This talk was accepted for DEFCON 2015 in Las Vegas later this month. However, for those interested here in the UMBC community, John will conduct an informal preview of his talk on Friday 7/17 at 3:00PM in ITE 366 (DREAM Lab).
"Quantum" Classification of Malware
John Seymour, UMBC
3:00pm Friday 17 July 2015, ITE 366
Quantum computation has recently become an important area for security research, with its applications to factoring large numbers and secure communication. In practice, only one company (D-Wave) has claimed to create a quantum computer which can solve relatively hard problems, and that claim has been met with much skepticism.
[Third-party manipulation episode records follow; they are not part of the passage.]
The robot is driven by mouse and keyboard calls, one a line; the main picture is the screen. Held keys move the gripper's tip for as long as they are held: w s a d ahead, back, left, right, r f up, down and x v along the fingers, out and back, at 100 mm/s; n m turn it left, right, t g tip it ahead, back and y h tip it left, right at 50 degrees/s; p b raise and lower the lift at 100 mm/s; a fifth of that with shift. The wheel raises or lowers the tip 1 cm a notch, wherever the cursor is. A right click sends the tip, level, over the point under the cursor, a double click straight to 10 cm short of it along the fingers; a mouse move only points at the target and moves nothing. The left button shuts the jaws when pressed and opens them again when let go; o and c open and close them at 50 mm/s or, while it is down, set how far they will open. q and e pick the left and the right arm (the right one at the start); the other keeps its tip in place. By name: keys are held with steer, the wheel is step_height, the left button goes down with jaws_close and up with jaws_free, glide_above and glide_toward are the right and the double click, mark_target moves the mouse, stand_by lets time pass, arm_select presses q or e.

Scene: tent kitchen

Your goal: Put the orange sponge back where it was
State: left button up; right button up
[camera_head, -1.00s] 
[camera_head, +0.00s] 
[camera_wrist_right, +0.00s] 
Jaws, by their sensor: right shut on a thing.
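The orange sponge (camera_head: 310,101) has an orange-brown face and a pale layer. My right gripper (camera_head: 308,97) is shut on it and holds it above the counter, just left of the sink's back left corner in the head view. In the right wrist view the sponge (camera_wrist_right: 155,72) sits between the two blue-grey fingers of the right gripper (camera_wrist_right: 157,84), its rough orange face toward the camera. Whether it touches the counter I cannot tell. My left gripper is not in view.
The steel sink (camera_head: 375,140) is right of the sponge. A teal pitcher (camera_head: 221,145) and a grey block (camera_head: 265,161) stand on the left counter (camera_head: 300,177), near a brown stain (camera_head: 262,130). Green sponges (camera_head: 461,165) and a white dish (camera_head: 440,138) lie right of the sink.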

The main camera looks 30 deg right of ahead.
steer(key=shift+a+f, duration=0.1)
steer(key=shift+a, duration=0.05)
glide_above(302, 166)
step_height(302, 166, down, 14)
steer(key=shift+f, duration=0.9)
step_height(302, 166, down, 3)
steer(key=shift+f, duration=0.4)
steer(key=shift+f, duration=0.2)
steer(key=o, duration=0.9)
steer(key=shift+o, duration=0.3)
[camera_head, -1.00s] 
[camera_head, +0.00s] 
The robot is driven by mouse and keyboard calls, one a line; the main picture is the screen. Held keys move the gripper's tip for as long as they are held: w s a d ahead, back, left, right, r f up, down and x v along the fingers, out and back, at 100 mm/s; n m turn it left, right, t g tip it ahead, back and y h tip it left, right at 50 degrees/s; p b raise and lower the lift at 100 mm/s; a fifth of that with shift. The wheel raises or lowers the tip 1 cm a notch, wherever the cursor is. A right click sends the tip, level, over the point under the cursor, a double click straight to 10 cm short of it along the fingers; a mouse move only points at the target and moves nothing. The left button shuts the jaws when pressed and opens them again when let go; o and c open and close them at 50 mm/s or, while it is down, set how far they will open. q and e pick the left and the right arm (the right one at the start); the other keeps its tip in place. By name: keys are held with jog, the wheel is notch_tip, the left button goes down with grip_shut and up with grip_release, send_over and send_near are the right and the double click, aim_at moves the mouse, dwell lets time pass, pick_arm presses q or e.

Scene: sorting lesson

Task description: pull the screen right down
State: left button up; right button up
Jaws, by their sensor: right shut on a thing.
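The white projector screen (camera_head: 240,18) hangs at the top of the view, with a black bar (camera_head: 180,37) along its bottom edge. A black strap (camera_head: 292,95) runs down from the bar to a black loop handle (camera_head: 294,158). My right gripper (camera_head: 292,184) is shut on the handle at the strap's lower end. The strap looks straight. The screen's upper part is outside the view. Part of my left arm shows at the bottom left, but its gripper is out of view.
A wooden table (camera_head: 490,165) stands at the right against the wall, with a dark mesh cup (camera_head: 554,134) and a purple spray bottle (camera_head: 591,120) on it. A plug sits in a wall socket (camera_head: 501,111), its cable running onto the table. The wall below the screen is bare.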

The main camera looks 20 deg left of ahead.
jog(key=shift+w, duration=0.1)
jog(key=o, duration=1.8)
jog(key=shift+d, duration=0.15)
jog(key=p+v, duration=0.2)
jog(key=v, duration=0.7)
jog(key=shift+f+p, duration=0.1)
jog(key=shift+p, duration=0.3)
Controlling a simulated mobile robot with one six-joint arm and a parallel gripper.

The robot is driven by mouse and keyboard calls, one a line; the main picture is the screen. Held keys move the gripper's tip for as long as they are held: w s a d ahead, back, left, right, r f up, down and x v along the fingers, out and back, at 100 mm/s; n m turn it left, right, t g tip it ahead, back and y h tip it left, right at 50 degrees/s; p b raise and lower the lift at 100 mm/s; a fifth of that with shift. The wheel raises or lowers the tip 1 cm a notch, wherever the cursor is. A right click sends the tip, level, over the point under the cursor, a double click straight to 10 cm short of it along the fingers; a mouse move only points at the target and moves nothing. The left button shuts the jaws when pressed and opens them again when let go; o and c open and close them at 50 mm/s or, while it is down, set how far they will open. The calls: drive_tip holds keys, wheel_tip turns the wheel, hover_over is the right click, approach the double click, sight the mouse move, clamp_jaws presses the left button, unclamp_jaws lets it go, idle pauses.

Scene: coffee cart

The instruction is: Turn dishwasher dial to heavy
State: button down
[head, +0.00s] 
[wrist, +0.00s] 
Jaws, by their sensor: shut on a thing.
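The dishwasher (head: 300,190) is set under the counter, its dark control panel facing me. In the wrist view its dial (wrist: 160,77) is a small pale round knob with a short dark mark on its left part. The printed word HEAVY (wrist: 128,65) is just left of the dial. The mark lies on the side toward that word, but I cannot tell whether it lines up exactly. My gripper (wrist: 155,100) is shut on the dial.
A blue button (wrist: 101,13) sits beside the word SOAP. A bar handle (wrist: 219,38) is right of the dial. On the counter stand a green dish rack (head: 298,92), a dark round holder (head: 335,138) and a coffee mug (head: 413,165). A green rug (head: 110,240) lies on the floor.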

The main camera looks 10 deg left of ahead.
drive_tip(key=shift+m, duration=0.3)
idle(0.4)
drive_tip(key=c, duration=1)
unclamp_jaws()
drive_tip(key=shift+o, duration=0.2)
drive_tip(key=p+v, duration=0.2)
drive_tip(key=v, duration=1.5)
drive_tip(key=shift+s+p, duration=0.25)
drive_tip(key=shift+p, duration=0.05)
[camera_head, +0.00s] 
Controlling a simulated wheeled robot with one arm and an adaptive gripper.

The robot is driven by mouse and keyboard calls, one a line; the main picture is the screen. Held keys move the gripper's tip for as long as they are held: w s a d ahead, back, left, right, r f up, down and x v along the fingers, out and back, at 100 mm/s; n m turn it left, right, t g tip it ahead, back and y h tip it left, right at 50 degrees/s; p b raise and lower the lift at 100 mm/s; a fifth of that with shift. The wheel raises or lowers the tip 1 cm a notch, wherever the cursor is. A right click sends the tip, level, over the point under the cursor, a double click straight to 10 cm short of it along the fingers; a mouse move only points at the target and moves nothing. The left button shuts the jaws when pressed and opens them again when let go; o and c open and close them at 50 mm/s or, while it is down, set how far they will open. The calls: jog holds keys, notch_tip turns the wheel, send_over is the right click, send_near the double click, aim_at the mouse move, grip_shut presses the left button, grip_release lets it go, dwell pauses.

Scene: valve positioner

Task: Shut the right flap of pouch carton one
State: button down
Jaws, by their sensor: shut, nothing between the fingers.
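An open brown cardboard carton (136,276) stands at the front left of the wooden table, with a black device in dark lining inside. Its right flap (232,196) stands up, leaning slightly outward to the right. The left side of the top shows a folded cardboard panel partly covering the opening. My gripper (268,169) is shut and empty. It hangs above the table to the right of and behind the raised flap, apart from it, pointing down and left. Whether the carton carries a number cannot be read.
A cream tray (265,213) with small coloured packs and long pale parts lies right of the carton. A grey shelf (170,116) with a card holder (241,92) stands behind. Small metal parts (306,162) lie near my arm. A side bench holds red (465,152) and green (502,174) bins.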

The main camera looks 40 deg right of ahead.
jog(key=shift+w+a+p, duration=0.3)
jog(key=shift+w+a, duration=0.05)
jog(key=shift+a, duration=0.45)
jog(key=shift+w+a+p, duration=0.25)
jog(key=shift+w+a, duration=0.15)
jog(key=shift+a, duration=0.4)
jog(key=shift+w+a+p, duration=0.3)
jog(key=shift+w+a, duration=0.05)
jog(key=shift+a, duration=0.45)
Regardless of whether it is using quantum effects for computation or not, the D-Wave architecture cannot run the standard quantum algorithms, such as Grover’s and Shor’s. The D-Wave architecture is instead purported to be useful for machine learning and for heuristically solving NP-Complete problems.
We'll show why the D-Wave and the machine learning problem for malware classification seem especially suited for each other. We also explain how to translate the classification problem for malicious executables into an optimization problem which a D-Wave machine can solve. Specifically, using a 512-qubit D-Wave Two processor, we show that a minimalist malware classifier, with cross-validation accuracy comparable to standard machine learning algorithms, can be created. However, even such a minimalist classifier incurs a surprising level of overhead.
John Seymour is a Ph.D. student at the University of Maryland, Baltimore County, where he performs research at the intersection of machine learning and information security. He's mostly interested in avoiding and helping others avoid some of the major pitfalls in machine learning, especially in dataset preparation (seriously, do people still use malware datasets from 1998?) In 2014, he completed his Master’s thesis on the subject of quantum computation applied to malware analysis. He currently works at CyberPoint International, a company which performs network and host-based machine learning, located in Baltimore, MD.